Task brief:
Return all the data below as it stands, minus the pictures.

Data section:
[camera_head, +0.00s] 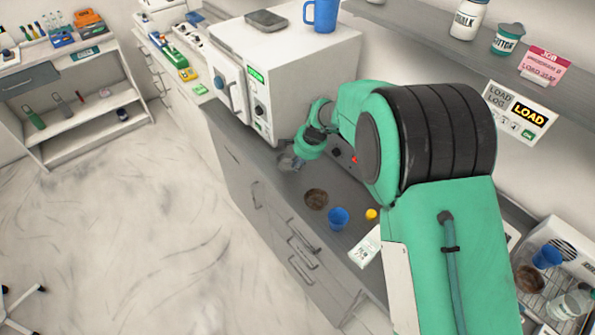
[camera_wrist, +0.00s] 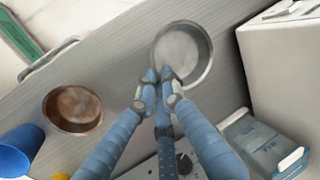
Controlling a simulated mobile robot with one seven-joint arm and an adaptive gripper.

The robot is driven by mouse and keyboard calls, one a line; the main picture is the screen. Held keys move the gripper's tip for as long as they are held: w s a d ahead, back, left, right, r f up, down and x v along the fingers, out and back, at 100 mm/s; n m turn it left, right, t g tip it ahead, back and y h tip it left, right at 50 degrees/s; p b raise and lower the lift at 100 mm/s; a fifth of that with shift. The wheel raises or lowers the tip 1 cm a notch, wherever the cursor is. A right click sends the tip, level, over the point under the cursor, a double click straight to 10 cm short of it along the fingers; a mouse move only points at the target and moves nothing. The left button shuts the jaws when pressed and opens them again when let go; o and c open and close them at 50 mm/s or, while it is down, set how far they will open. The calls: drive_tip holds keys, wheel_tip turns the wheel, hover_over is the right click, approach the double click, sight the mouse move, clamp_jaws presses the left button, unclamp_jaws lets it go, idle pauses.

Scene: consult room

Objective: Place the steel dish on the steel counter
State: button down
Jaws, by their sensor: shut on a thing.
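The steel dish (camera_wrist: 184,48) is a round, shallow grey bowl at the top middle of the wrist view. My gripper (camera_wrist: 166,76) is shut on its near rim, with the fingertips together there. In the head view my gripper (camera_head: 292,160) is small and low over the grey steel counter (camera_head: 270,181), beside the white machine; the dish is hard to make out there. The counter also shows in the wrist view (camera_wrist: 112,62). The dish looks level and close to the counter top; I cannot tell whether it touches.
A brown-stained dish (camera_head: 316,199), a blue cup (camera_head: 338,218), a small yellow item (camera_head: 371,214) and a white labelled box (camera_head: 365,248) stand along the counter. The white machine (camera_head: 300,75) borders the left end. A blue-grey container (camera_wrist: 262,143) is at lower right in the wrist view.

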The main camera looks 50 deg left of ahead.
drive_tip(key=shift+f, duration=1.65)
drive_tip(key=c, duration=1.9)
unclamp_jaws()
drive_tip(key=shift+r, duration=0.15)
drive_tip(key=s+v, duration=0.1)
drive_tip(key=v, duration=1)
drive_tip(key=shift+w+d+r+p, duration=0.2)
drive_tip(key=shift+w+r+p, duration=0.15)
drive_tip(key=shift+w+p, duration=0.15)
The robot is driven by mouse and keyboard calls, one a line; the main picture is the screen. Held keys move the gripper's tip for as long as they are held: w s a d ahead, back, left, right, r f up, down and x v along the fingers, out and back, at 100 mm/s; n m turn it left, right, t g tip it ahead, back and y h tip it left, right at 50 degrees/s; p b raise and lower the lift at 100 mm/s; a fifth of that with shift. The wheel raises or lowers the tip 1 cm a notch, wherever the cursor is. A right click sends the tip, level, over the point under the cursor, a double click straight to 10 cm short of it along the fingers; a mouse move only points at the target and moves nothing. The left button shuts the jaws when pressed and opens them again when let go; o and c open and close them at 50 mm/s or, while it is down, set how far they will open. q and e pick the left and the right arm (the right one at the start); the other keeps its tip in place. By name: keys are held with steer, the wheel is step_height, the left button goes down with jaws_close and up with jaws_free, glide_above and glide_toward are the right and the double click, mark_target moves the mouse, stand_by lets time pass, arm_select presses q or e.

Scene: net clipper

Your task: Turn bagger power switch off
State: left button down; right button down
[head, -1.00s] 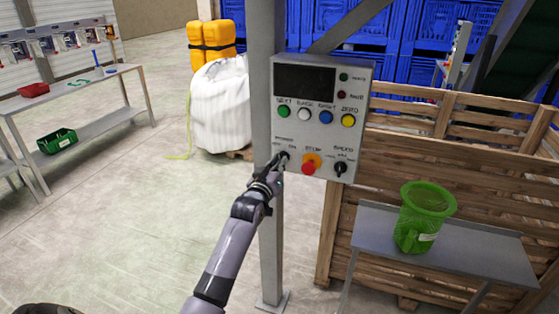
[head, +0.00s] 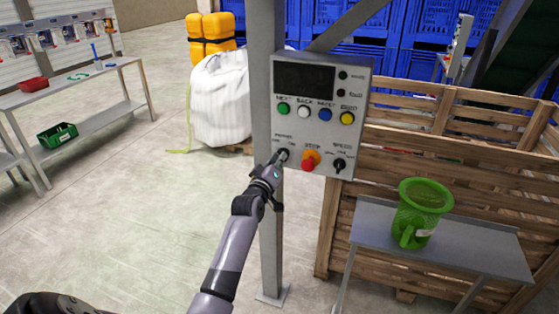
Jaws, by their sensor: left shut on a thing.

Complete output:
[camera_head, +0.00s] 
[camera_wrist, +0.00s] 
Controlling a simulated mobile robot with one seven-joint arm and an adaptive gripper.

The robot is driven by mouse and keyboard calls, one a line; the main picture is the screen. Held keys move the gripper's tip for as long as they are held: w s a d ahead, back, left, right, r f up, down and x v along the fingers, out and back, at 100 mm/s; n m turn it left, right, t g tip it ahead, back and y h tip it left, right at 50 degrees/s; p b raise and lower the lift at 100 mm/s; a fifth of that with shift. The wheel raises or lowers the tip 1 cm a notch, wherever the cursor is. A right click sends the tip, level, over the point under the cursor, a double click straight to 10 cm short of it along the fingers; a mouse move only points at the target and moves nothing. The left button shuts the jaws when pressed and opens them again when let go; o and c open and close them at 50 mm/s or, while it is down, set how far they will open. The calls: drive_tip holds keys, wheel_tip turns the wheel, hover_over is the right click, approach the double click, sight the mouse move, clamp_jaws presses the left button, unclamp_jaws lets it go, idle pauses.

Scene: consult room

Objective: Place the steel dish on the steel counter
State: button down
Jaws, by their sensor: shut on a thing.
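The steel dish (camera_wrist: 184,48) is a round, shallow grey bowl at the top middle of the wrist view. My gripper (camera_wrist: 166,76) is shut on its near rim, with the fingertips together there. In the head view my gripper (camera_head: 292,160) is small and low over the grey steel counter (camera_head: 270,181), beside the white machine; the dish is hard to make out there. The counter also shows in the wrist view (camera_wrist: 112,62). The dish looks level and close to the counter top; I cannot tell whether it touches.
A brown-stained dish (camera_head: 316,199), a blue cup (camera_head: 338,218), a small yellow item (camera_head: 371,214) and a white labelled box (camera_head: 365,248) stand along the counter. The white machine (camera_head: 300,75) borders the left end. A blue-grey container (camera_wrist: 262,143) is at lower right in the wrist view.

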The main camera looks 50 deg left of ahead.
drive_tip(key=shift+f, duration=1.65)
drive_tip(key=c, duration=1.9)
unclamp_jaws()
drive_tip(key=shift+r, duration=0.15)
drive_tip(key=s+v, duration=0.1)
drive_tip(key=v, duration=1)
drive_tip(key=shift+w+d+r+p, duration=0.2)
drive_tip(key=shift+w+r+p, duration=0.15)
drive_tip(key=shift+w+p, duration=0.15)
The robot is driven by mouse and keyboard calls, one a line; the main picture is the screen. Held keys move the gripper's tip for as long as they are held: w s a d ahead, back, left, right, r f up, down and x v along the fingers, out and back, at 100 mm/s; n m turn it left, right, t g tip it ahead, back and y h tip it left, right at 50 degrees/s; p b raise and lower the lift at 100 mm/s; a fifth of that with shift. The wheel raises or lowers the tip 1 cm a notch, wherever the cursor is. A right click sends the tip, level, over the point under the cursor, a double click straight to 10 cm short of it along the fingers; a mouse move only points at the target and moves nothing. The left button shuts the jaws when pressed and opens them again when let go; o and c open and close them at 50 mm/s or, while it is down, set how far they will open. q and e pick the left and the right arm (the right one at the start); the other keeps its tip in place. By name: keys are held with steer, the wheel is step_height, the left button goes down with jaws_close and up with jaws_free, glide_above and glide_toward are the right and the double click, mark_target moves the mouse, stand_by lets time pass, arm_select presses q or e.

Scene: net clipper

Your task: Turn bagger power switch off
State: left button down; right button down
[head, -1.00s] 
[head, +0.00s] 
Jaws, by their sensor: left shut on a thing.

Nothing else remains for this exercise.